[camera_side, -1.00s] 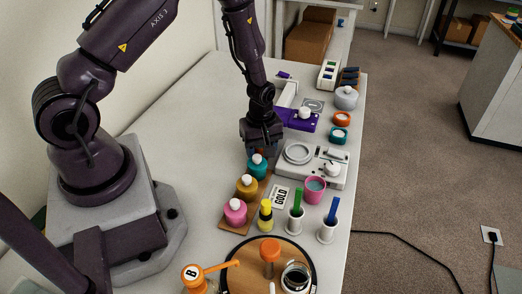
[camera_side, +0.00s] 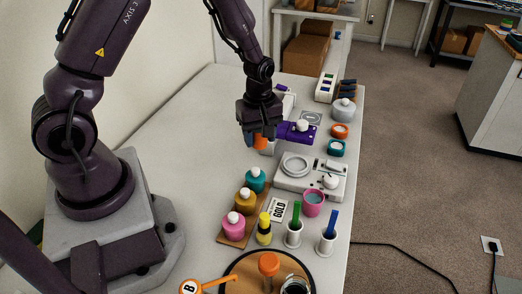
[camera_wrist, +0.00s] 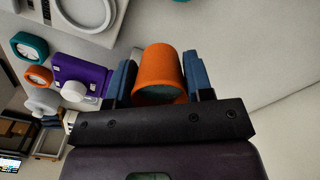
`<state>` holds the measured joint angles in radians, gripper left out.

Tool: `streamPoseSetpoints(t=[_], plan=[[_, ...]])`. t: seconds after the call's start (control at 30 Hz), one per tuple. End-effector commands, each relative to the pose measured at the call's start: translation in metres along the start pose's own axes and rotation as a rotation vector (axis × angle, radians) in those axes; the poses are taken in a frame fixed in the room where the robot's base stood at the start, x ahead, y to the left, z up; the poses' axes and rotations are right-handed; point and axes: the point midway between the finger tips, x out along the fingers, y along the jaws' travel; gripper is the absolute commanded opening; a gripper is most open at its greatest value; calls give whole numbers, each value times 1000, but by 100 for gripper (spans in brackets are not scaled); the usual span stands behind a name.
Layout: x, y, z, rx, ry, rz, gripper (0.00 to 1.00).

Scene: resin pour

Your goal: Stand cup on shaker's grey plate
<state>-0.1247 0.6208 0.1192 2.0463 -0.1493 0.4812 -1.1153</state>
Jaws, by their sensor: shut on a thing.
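My gripper (camera_side: 259,132) is shut on an orange cup (camera_side: 261,142). In the side view most of the cup is hidden by my gripper. The shaker (camera_side: 310,186) is a white machine with a round, rimmed grey plate (camera_side: 295,165) and a white knob; the plate looks empty. The cup is above and to the left of the plate, apart from it. The grey plate's ring also shows at the top left of the wrist view (camera_wrist: 89,12).
A purple device (camera_side: 296,132) stands close beside my gripper. Teal (camera_side: 255,180), amber (camera_side: 246,201) and pink (camera_side: 234,225) bottles, a pink cup (camera_side: 313,203) and stick holders (camera_side: 293,234) stand in front.

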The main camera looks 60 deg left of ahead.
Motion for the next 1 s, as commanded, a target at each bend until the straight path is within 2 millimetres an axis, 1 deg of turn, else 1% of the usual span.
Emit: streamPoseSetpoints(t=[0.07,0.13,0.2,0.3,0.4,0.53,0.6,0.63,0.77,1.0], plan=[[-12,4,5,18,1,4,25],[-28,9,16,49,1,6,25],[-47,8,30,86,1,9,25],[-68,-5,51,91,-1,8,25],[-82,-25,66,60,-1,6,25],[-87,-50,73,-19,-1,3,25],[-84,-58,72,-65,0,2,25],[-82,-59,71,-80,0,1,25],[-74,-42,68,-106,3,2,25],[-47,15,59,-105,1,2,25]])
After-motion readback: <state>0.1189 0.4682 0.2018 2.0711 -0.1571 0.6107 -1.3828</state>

What to produce: Quote, exactly and only, the lines from the first line of the data above through the line containing "gripper left out.". The pictures do not belong in it.

Written response:
[camera_side, -1.00s] 
[camera_side, +0.00s] 
[camera_wrist, +0.00s] 
`<state>` holds the measured joint angles in radians, gripper left out.

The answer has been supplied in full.